I thought I would provide a f

I thought I would provide a few details about my new program. It does things in much the same way as most of my older programs have done. In particular, it represents cube positions as an ordered pair of words from an alphabet of 24 letters, one word for the edges and one word for the corners. Each letter represents one color tab. The words are permutations, so each letter from the alphabet appears exactly one time in each 24-letter word.

In my computer code, each letter is a number from 0 to 23, but outside of my computer code I like to think of the letters as the letters a to x from the standard English alphabet. As letters, I do not need to include punctuation to write the words. As numbers, some of the numbers are single digit numbers and some of the numbers are two digit numbers, so I have to write the numbers with punctuation.

In theory, the exact representation of the cube positions shouldn’t matter all that much with respect to the algorithm that is used. But in my case, I have always been oriented towards producing positions in lexicographic order and the easiest way for me to deal with a lexicographic ordering of cube positions has been to represent the positions as words from an alphabet.

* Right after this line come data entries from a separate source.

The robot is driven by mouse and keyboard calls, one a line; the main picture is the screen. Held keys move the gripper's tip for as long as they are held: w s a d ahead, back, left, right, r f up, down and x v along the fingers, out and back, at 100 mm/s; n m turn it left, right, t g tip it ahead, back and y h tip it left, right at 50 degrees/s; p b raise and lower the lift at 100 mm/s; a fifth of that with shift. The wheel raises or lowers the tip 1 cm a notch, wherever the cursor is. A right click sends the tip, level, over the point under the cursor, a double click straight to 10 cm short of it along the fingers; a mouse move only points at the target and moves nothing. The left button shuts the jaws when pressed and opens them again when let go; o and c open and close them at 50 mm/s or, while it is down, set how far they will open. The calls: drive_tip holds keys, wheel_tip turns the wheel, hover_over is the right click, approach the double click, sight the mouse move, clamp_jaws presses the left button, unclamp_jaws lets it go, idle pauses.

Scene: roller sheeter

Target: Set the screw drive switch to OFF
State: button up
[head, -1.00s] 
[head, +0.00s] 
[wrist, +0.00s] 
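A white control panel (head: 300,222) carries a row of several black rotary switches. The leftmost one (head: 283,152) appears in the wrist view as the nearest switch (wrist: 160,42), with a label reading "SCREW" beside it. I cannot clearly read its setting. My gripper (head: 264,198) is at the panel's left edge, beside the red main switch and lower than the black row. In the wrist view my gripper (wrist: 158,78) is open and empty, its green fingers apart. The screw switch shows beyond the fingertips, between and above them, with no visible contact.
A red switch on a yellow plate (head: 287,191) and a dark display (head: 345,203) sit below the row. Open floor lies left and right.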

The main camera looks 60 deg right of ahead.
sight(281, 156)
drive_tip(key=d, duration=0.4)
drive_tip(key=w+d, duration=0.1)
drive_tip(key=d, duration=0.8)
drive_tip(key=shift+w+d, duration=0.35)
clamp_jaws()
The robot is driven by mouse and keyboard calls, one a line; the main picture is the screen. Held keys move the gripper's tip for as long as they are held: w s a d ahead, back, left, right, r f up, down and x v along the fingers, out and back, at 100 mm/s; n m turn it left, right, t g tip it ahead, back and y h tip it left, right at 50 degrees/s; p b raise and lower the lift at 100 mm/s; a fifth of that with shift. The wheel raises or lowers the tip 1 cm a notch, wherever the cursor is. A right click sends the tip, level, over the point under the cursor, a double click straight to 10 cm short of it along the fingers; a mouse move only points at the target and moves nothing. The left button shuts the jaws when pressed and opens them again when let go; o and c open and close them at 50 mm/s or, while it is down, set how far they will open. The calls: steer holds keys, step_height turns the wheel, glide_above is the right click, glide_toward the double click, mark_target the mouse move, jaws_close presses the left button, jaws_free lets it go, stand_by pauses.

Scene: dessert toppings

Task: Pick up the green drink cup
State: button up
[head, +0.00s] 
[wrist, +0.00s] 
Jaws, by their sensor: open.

For the edges, I need to store only 12 of the 24 letters. For the corners, I need to store only 8 of the 24 letters. That’s because if you know where one of the color tabs for a cubie is located, then you also know where the other color tabs for the same cubie are located. My new program stores both the edges and corners, but at the present time it processes only the edges while ignoring the corners. I wanted to use Tom’s previous results for the edges to prototype my new program, but I also wanted my cube model to include the corners even if I wasn’t yet processing the corners.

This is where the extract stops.